TITLE=Development of soil type-independent calibration relationships for water content and dry density measurements using time-domain reflectometry

JOURNAL=Frontiers in Built Environment

VOLUME=Volume 11 - 2025

YEAR=2025

URL=https://www.frontiersin.org/journals/built-environment/articles/10.3389/fbuil.2025.1653550

DOI=10.3389/fbuil.2025.1653550

ISSN=2297-3362

ABSTRACT=Soil water content and dry density are critical parameters for assessing loess collapsibility and other geotechnical applications. However, existing time-domain reflectometry (TDR) calibration methods are often constrained by soil-specific limitations. This study aimed to develop soil type-independent calibration relationships for TDR measurements of soil water content and dry density. Laboratory experiments were conducted on four distinct soil types to calibrate and validate the existing TDR models. The results indicated that the current models exhibited suboptimal performance, necessitating parameter calibration for specific soil types. To enhance the accuracy and applicability of TDR measurements, the multi-expression programming (MEP) algorithm was employed to develop a soil type-independent calibration relationship for dry density.
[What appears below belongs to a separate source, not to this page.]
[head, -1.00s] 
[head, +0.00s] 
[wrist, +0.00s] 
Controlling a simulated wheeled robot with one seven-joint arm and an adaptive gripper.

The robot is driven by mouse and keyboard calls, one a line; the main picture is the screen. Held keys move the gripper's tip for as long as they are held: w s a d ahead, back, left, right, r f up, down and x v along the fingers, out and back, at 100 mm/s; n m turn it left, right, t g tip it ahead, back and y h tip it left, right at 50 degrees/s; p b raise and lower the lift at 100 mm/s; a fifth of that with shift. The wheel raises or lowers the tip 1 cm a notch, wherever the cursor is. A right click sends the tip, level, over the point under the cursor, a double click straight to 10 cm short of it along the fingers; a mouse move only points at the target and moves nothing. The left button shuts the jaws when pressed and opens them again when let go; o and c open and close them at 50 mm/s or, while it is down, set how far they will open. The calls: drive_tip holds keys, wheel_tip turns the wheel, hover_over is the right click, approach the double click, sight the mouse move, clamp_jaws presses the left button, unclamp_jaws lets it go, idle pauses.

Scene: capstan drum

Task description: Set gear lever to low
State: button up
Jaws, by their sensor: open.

The MEP model demonstrated robust performance in both training and validation phases, achieving a slope of 0.925 and an R2 value of 0.88 for the training dataset, with most validation data points falling within a ±10% relative error range. Additionally, a soil type-independent calibration relationship for water content was established based on the dry density model, achieving high accuracy, with most predicted values exhibiting absolute errors within ±0.04. The developed calibration relationships were further validated using 64 datasets from the literature, covering various soil types, and through two field in situ tests. The validation results demonstrated that the developed model could accurately determine dry density, with relative errors of less than ±10% for most test points. Water content measurements also showed strong agreement with laboratory oven-drying results, with absolute errors within ±0.02 for the majority of test points. This work provides a reference for applying TDR to rapid in situ measurement of soil water content and dry density, which is of significant importance for evaluating loess collapsibility and other geotechnical applications.